TODJI IS SEEKING QUALIFIED ARTISTIC REPRESENTATION. REFERRALS ARE APPRECIATED.
BIOGRAPHY
Who am I? I am here to find out.
My artistic creations are what my journey looks like.
I walked the red carpet in a tux at the Cannes Film Festival with movie stars flanked by paparazzi and my photo was opposite Michael Jackson in a French film magazine when I was 26. I built monumental bronze sculptures in Asia at age 37, I lived in Brazil for two years, Peru for one year, married a Brazilian woman for ten years. I’ve had sculpture studios in New York City, Brooklyn, San Francisco, Portland Oregon, and Rio de Janeiro. I survived six years of illness with near death encounters while the economy crashed in 2008 followed by bankruptcy as a self employed artist. I’ve earned a little wisdom.
My Afro-Brazilian Capoeira nickname is “Malandragem da Bahia” Which translates roughly to: “Street smarts from where street smarts are from”. I’ve been neighbors to the ultra wealthy and I’ve been neighbors to the ultra poor; I am a hard working artist in the middle with a unique perspective. I believe that with privilege comes responsibility to uplift others, and the worst poverty is poverty of spirit. I strive to speak the truth with my first words every time.
I began sculpting as a child and I graduated with a Bachelor’s degree in studio art from the University of California Santa Barbara. I later did post graduate studies in traditional figurative sculpture at the New York Academy of Art and taught at the Art Institute of Portland.
I was born in 1970, the son of an Architect and Interior Designer, which formed the foundation of my value to make the world a more beautiful place for everyone. There are many talented professional artists in my immediate and extended family: Photographers, painters, musicians, dancers, entrepreneurs and teachers and I feel blessed to have such an upstanding creative family.
I was poisoned at an Indigenous festival of 13 Brazilian tribes in the deep Amazon in 2011. It was terrifying, I survived, and I am still recovering. Since then, I have donated and helped raise thousands of dollars to help the same indigenous people who tried to kill me because they need help. The chief of the tribe stayed at my house for an entire week in 2024 and we had a very cathartic visit.
My sculpture career took backseat to my self-healing work for 14 years as I moved to Brazil and Peru and learned to speak both Portuguese and Spanish so I could study Amazonian plants to try to find the antidote to the poison. Not a day passes when I don’t remember the trauma and cost to my health. I have powerful emotions to master within myself every day as a spiritual practice. It is my wish to transform that experience into inspirational works of art that inspire others to cultivate their own creative gifts to make the world a more beautiful place for all beings. I learned a lot about the universal spirituality of nature from spending years with the indigenous people of South America and a few close indigenous friends of North America, and I integrate that consciousness with the higher principles of my own Jewish heritage with reciprocity at heart.

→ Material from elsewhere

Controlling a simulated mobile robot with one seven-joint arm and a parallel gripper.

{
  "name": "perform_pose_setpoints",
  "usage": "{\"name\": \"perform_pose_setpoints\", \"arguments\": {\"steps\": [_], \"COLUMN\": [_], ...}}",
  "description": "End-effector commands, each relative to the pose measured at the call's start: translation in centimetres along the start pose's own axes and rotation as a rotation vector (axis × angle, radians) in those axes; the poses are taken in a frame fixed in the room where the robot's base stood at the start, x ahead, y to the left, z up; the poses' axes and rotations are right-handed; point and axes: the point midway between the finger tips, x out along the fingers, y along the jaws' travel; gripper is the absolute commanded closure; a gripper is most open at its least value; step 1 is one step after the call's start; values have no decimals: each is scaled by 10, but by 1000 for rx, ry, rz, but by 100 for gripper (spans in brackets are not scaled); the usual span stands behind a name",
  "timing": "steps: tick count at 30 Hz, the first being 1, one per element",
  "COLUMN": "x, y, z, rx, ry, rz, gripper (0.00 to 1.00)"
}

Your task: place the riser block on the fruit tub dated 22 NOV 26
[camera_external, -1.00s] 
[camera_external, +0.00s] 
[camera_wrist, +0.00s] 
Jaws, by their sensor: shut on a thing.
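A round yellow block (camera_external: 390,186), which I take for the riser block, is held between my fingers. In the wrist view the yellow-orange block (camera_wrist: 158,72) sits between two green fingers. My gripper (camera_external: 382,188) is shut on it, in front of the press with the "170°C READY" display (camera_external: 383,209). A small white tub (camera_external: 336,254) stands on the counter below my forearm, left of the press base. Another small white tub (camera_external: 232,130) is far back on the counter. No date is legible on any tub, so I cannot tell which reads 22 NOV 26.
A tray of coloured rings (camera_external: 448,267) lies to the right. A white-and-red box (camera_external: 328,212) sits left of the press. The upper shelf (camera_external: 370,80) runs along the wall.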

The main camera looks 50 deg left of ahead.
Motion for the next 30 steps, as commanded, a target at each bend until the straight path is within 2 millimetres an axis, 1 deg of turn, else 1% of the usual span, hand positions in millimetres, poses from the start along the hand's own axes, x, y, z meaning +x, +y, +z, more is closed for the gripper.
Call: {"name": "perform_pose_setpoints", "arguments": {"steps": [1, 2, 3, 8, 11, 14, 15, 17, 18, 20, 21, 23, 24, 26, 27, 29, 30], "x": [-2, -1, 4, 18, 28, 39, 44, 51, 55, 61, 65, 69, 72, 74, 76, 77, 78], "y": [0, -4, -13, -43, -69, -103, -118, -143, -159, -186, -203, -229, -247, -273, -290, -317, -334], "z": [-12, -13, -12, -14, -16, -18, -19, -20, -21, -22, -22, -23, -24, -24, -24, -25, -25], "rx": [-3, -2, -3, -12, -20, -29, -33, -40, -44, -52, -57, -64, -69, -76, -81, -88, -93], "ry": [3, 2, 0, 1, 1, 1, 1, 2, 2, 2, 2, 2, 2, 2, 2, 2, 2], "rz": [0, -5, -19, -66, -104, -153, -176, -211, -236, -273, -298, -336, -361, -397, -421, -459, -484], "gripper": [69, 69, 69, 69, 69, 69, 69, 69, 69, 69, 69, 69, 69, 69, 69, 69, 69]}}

My sculptures are known across North America, South America and Asia for their sublime expression, archetypal form, and signature style with exaggerated proportions in my entirely original “Figurative Forced Perspective”. Museums have yet to express interest in my work, but the public and other artists have been extremely supportive. I wish to exhibit my sculptures in Museums one day and I am seeking guidance, assistance and professional representation to help develop my career in that direction.

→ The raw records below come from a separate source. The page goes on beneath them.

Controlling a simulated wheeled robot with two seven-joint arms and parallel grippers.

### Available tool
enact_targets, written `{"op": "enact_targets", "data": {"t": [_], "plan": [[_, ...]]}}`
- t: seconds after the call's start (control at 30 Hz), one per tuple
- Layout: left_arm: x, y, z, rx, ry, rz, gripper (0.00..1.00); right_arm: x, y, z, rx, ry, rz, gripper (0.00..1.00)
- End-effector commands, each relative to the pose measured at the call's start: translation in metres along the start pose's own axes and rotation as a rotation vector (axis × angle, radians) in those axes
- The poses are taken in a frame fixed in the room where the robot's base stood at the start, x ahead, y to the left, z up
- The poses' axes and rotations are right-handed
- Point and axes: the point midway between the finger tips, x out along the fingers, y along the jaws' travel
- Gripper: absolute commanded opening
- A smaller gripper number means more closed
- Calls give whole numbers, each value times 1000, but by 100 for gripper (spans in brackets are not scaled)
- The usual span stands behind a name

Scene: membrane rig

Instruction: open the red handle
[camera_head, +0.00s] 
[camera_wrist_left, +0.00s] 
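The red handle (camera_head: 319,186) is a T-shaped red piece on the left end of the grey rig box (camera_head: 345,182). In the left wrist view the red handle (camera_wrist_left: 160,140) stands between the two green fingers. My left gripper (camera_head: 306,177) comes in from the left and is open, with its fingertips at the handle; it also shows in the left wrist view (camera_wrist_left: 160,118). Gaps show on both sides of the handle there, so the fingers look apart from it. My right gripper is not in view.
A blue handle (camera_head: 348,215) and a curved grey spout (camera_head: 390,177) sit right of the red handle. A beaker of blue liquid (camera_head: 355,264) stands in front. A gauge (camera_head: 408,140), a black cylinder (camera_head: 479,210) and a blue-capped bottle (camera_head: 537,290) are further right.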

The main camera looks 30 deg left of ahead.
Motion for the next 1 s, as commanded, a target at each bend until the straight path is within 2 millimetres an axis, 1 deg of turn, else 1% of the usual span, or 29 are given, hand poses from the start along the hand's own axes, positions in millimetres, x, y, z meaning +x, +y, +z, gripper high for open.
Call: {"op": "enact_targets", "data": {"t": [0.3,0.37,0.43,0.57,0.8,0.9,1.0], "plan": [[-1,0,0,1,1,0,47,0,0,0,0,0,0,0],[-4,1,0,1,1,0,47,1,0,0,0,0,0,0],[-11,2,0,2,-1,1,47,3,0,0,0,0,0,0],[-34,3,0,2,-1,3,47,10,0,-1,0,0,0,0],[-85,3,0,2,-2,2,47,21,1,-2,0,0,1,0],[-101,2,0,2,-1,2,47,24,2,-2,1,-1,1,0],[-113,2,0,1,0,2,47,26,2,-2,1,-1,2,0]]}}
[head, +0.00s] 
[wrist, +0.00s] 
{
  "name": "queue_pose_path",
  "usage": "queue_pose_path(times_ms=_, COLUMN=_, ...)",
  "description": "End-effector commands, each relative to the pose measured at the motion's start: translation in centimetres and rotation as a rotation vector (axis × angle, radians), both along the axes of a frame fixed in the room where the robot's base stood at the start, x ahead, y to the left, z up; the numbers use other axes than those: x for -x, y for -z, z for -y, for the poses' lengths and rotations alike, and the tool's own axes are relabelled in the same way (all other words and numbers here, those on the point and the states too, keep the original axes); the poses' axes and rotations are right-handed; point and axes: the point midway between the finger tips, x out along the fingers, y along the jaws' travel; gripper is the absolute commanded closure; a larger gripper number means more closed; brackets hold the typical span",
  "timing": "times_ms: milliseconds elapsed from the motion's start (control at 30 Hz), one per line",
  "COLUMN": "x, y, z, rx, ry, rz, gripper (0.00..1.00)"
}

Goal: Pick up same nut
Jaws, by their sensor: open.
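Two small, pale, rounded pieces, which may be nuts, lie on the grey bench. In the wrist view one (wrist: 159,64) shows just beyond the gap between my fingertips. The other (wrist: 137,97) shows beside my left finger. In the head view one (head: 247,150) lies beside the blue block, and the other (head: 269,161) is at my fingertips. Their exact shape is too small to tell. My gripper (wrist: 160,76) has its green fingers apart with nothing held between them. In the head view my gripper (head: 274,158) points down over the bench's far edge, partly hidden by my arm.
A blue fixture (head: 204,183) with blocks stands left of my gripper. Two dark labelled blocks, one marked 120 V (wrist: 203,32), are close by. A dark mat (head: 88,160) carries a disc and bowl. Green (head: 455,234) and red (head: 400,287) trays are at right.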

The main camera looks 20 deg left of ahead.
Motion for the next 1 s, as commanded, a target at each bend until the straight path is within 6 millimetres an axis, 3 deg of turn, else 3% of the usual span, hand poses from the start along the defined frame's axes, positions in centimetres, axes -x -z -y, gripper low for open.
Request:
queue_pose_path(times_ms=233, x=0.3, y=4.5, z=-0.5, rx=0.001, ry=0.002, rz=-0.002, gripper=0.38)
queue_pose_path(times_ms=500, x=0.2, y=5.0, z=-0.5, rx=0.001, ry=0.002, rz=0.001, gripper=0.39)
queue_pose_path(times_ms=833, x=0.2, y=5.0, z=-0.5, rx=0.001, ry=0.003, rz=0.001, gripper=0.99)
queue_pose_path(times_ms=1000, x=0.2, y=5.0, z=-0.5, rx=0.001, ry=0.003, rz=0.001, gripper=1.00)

I’ve practiced the Afro-Brazilian martial art and dance of Capoeira and Brazilian music for 30 years and I’ve played drums in my Brazilian teacher’s bands in the streets of Rio de Janeiro during Carnaval for tens of thousands of people. I’ve played guitar, bass and percussion in many bands over the years, with a highlight opening for Angelique Kidjo.
Creative storytelling is one of my artistic facets. My collaborative short animated films were the official selections at seventeen of the world’s top film festivals including the Smithsonian Institution, Cannes, Sundance and Annecy, with television broadcast across Europe, Africa, Japan and HBO. At age 24 I received an internship on the stop-motion animated film “James and the Giant Peach”, which began my decade long career as a stop-motion animator, sculptor and puppet fabricator, working with talents such as Tim Burton, Eddie Murphy, and Dan Castalaneta, the voice of Homer Simpson.
My best times as an artist were exhibiting my sculpture at Burning Man for nine consecutive years from 2001-2009, creating art for fabulous community art events in Portland Oregon, exhibiting sculpture at Art Basel Miami, the New Orleans Jazz Festival, many art galleries, music festivals, and charity events. My sculptures can currently be seen in sculpture parks, public spaces, corporate and private collections on at least 4 continents. “Thank You Water” is my masterpiece to date, and I wish to do more sculpture commissions of this scope.
Thank you for your interest in my work. It is patronage that keeps me working as an artist, and for this I am deeply grateful!